Gericht: Hessischer Verwaltungsgerichtshof
Beschluss verkündet am 13.06.2006
Aktenzeichen: 5 UZ 1152/05
Rechtsgebiete: BauGB, GG


Vorschriften:

BauGB § 132 Nr. 4
GG Art. 16 a
Setzt der Satzungsgeber nach dem Erlass einer Abweichungssatzung über den Verzicht auf einzelne Merkmale der endgültigen Herstellung der allgemeinen Erschließungsbeitragssatzung (Maßnahmesatzung) eine neue allgemeine Erschließungsbeitragssatzung in Kraft, lässt dies die Wirksamkeit der konkreten Maßnahmesatzung regelmäßig unberührt. Etwas anderes gilt nur, wenn der Satzungsgeber seinen Revisionswillen auch im Hinblick auf die Maßnahmesatzung konkret zum Ausdruck bringt.
HESSISCHER VERWALTUNGSGERICHTSHOF BESCHLUSS

5 UZ 1152/05

In dem Verwaltungsstreitverfahren

wegen Erschließungsbeiträgen

hier: Antrag auf Zulassung der Berufung

hat der Hessische Verwaltungsgerichtshof - 5. Senat - durch

Vorsitzenden Richter am Hess. VGH Dr. Lohmann, Richter am Hess. VGH Dr. Apell, Richter am Hess. VGH Schneider

am 13. Juni 2006 beschlossen:

Tenor:

Auf den Antrag des Klägers wird die Berufung gegen das Urteil des Verwaltungsgerichts Wiesbaden vom 1. März 2005 - 6 E 2514/02(V) - zugelassen.

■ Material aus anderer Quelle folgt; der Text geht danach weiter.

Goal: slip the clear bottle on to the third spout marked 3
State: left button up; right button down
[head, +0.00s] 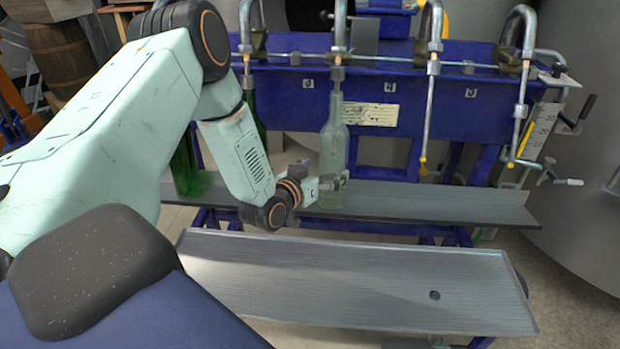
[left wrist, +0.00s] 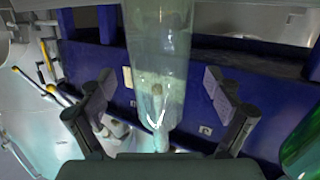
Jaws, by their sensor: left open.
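The clear bottle (head: 333,150) stands upright under the second spout from the left, its neck up at the spout's lower end (head: 338,73). Its base is at the grey ledge; I cannot tell whether it rests there. My left gripper (head: 332,184) is open around the bottle's lower body. In the left wrist view the bottle (left wrist: 160,60) lies between the spread fingers of the gripper (left wrist: 160,115), with gaps on both sides. Small number plates (head: 308,84) sit on the blue beam; their digits are hard to read. My right gripper is not in view.
Green glass (head: 187,165) shows at the left behind my arm, and in the left wrist view (left wrist: 305,150). Two spouts (head: 428,110) to the right have no bottle. The grey ledge (head: 430,203) is clear there. A bare grey tray (head: 350,280) lies in front.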

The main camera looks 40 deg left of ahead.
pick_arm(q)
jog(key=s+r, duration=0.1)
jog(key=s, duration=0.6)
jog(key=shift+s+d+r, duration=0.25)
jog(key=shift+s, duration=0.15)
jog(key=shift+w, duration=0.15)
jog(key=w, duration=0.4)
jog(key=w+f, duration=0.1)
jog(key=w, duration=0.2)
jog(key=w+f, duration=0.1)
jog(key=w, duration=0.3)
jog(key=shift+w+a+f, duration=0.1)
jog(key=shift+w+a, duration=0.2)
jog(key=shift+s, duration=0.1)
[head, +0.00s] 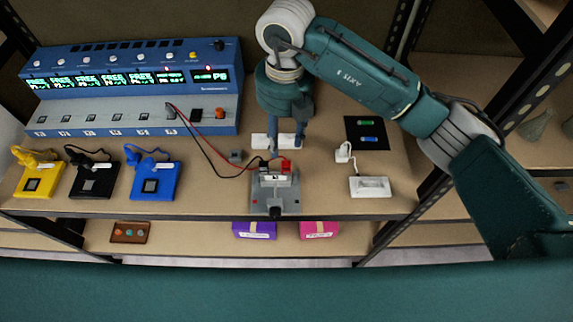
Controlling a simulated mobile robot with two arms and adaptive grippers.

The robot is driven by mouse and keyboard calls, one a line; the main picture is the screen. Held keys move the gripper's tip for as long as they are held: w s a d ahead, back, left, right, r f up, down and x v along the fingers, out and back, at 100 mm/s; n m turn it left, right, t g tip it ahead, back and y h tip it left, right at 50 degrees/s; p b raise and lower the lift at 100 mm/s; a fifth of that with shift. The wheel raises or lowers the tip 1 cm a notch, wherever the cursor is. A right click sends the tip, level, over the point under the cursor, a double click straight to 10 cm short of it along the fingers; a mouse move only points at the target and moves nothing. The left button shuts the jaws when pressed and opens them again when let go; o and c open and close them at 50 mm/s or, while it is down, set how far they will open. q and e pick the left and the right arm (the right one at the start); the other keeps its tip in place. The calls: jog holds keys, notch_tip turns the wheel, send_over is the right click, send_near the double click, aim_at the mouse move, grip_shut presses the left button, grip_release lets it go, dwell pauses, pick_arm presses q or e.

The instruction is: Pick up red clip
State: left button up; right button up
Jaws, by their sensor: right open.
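The red clip (285,167) is small and sits at the top of the grey test device (289,203) at the front middle of the shelf. A red lead runs from it to the blue console. My right gripper (285,148) is open and points down, with its two fingers apart just above and behind the red clip in the picture. I cannot tell how high it is above the clip. Nothing shows between its fingers. A white piece (260,140) is partly hidden behind the fingers. My left gripper is not in view.
The blue console (135,80) stands at the back left. Yellow (38,180), black (94,180) and blue (155,181) modules stand at the front left. A black lead (215,163) runs near the red one. A white box (370,187) and black pad (367,132) are at right.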

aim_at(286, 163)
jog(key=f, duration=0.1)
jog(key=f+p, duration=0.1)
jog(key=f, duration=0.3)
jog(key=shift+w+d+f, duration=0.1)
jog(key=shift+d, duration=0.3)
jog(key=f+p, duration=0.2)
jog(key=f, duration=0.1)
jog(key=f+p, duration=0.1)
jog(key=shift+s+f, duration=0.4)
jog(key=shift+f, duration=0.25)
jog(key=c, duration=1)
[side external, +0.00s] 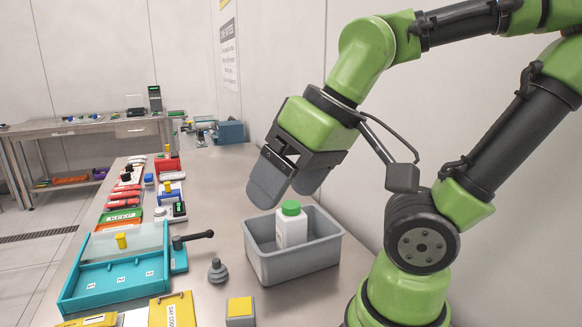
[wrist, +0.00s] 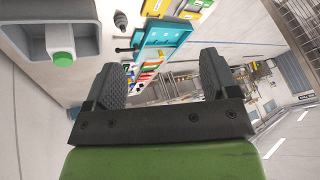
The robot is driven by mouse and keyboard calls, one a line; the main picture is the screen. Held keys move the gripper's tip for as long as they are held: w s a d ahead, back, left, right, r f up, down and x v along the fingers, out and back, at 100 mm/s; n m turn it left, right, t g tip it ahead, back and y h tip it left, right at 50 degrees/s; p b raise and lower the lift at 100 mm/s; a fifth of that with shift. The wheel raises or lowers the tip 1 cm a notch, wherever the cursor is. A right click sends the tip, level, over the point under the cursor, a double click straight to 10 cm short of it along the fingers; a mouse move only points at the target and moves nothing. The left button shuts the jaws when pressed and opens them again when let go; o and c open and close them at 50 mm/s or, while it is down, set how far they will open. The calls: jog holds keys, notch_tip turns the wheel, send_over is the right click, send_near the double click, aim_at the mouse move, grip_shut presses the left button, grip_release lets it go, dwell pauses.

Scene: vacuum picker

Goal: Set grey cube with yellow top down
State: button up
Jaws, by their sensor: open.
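The grey cube with a yellow top (side external: 240,312) sits on the steel table at the front edge of the side view, partly cut off by the picture's bottom. My gripper (side external: 284,188) is raised above the table, behind and above the cube and well apart from it. Its two wide grey fingers are apart with nothing between them. They also show in the wrist view (wrist: 163,78), spread and empty. I cannot make out the cube in the wrist view.
A grey bin (side external: 262,262) holding a white bottle with a green cap (side external: 291,226) stands below my gripper. A dark knobbed weight (side external: 217,271), a teal tray (side external: 105,283) and a yellow box (side external: 172,310) lie left. Many small items line the table farther back.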

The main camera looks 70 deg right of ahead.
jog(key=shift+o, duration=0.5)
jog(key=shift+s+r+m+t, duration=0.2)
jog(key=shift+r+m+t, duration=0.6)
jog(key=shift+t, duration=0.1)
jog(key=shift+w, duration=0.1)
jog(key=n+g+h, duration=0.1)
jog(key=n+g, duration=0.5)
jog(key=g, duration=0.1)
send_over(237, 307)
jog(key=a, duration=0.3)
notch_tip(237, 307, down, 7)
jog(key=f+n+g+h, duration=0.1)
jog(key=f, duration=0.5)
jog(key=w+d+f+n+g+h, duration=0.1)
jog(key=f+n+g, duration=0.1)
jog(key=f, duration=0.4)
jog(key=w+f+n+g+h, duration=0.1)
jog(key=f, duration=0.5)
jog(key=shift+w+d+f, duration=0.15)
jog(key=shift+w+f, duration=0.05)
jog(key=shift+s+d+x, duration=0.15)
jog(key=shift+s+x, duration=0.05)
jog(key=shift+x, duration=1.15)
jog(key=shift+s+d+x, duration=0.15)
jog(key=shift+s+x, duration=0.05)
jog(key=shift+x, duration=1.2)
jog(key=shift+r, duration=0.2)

Das Verfahren wird als Berufungsverfahren unter dem Aktenzeichen 5 UE 1466/06 fortgeführt.

Gründe:

Der Antrag des Klägers auf Zulassung der Berufung gegen das Urteil des Verwaltungsgerichts Wiesbaden vom 1. März 2005 ist zulässig und begründet.

Der Bevollmächtigte des Klägers hat in einer den Anforderungen des § 124a Abs. 4 Satz 4 Verwaltungsgerichtsordnung - VwGO - genügenden Weise jedenfalls den Zulassungsgrund der ernstlichen Zweifel an der Richtigkeit der angefochtenen Entscheidung (§ 124 Abs. 2 Nr. 1 VwGO) dargelegt.

Das Verwaltungsgericht hat die Klage gegen den Erschließungsbeitragsbescheid vom 23. November 2001 in der Gestalt des Widerspruchsbescheids vom 13. November 2002 abgewiesen. Es ist entscheidungserheblich davon ausgegangen, dass es sich bei dem Straßenzug "................../................." um eine einheitliche Erschließungsanlage handele und die Merkmale der endgültigen Herstellung vollständig erst durch die Abweichungssatzung vom 16. Dezember 2001 geschaffen worden seien. Dem entsprechend habe - selbst wenn man die Straße "................" als selbstständige Erschließungsanlage betrachte - Verjährung nicht eintreten können.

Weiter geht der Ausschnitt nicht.